My 27-year old friend is thinking of taking SBI Subh Nivesh for Rs 10 lakh. However, I feel he should go for an online term plan and start an SIP in a good mutual fund. I wish to explain this to him. Can you elaborate why he should not go with SBI Subh Nivesh?
SBI Shubh Nivesh is a unit-linked endowment plan that offers an optional whole life cover. Such plans are a mix of insurance and investment and expensive. For a 27-year-old Rs 20 lakh sum assured works to Rs 59,916 annual premium, including service tax. A term insurance plan for Rs 20 lakh over a 30-year span will work to an annual premium of Rs 3,200. We are illustrating the case with Rs 20 lakh sum assured because of your friend’s age. Subh Nivesh does not offer policy for Rs 10 lakh because it does not meet its minimum premium requirement.

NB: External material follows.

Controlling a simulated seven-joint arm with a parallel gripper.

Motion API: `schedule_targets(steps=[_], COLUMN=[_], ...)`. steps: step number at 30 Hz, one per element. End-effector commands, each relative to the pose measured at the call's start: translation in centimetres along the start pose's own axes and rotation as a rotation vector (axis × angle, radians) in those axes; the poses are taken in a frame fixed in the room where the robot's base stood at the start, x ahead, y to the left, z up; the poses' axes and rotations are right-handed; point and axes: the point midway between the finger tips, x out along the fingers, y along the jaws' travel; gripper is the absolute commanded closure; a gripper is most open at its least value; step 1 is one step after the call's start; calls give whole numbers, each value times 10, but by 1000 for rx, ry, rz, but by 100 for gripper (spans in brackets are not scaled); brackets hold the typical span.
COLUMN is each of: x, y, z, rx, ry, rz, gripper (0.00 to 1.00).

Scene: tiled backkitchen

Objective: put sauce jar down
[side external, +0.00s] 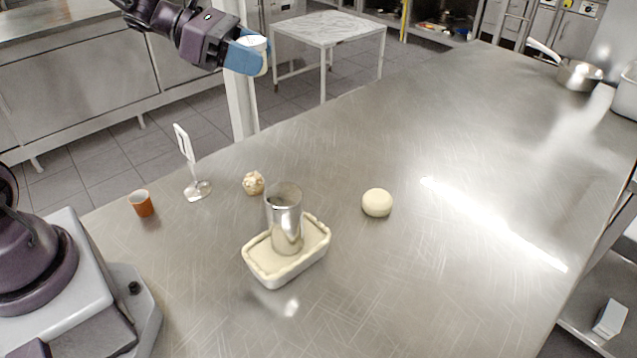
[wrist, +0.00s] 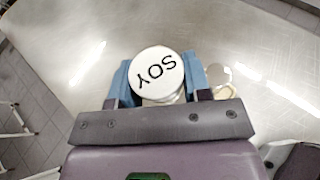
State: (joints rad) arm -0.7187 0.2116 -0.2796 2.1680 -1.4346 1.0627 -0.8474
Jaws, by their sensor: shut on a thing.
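The sauce jar is a white round jar whose lid reads SOY (wrist: 157,68) in the wrist view. My gripper (wrist: 160,82) is shut on it, with a blue finger on each side. In the side external view my gripper (side external: 246,56) is raised at the top, beyond the counter's far left edge in the picture. The white jar (side external: 256,42) shows there between the blue fingers, partly covered by them. It is held up in the air, clear of the steel counter (side external: 430,270).
A metal cylinder (side external: 285,215) stands in a cream-filled dish (side external: 285,276). Near it are a dough ball (side external: 377,203), a small knobbly pale item (side external: 253,183), a sign stand (side external: 187,150) and an orange cup (side external: 141,204). The counter's middle and right are mostly clear; a saucepan (side external: 578,76) stands far back.

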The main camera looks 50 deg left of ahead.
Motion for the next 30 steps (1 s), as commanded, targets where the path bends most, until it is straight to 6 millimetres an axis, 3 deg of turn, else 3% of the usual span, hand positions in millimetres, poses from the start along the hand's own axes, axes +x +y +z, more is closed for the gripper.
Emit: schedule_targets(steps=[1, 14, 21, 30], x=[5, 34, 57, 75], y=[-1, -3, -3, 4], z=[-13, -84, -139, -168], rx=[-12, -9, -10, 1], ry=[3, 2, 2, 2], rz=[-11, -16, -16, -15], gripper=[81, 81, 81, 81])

We feel it is best not to combine insurance and investments. There are several reasons that support keeping the two separate. First, Ulips levy charges towards management, mortality and other expenses which means not the entire sum that is paid as premium goes into investments. Next, Ulips lack liquidity. There is a 5-year lock-in and once a premium is fixed it remains so through the tenure of the policy and does not allow you the flexibility to pay less in years when you have no money to pay. Further, Ulips do not provide you the flexibility to exit a bad performing fund and instead invest in a better faring fund; at best you can shift between funds of the same insurer, which restricts choice. Lastly, Ulips have short performance history and track record compared to mutual funds, which also have higher liquidity and transparency. Remember that in the process of emphasising the benefits of investing in mutual funds over Ulips, you should not forget to stress on the importance of life insurance as a risk protection tool. Your friend should go in for life insurance with term plans without compromising on his risk protection needs.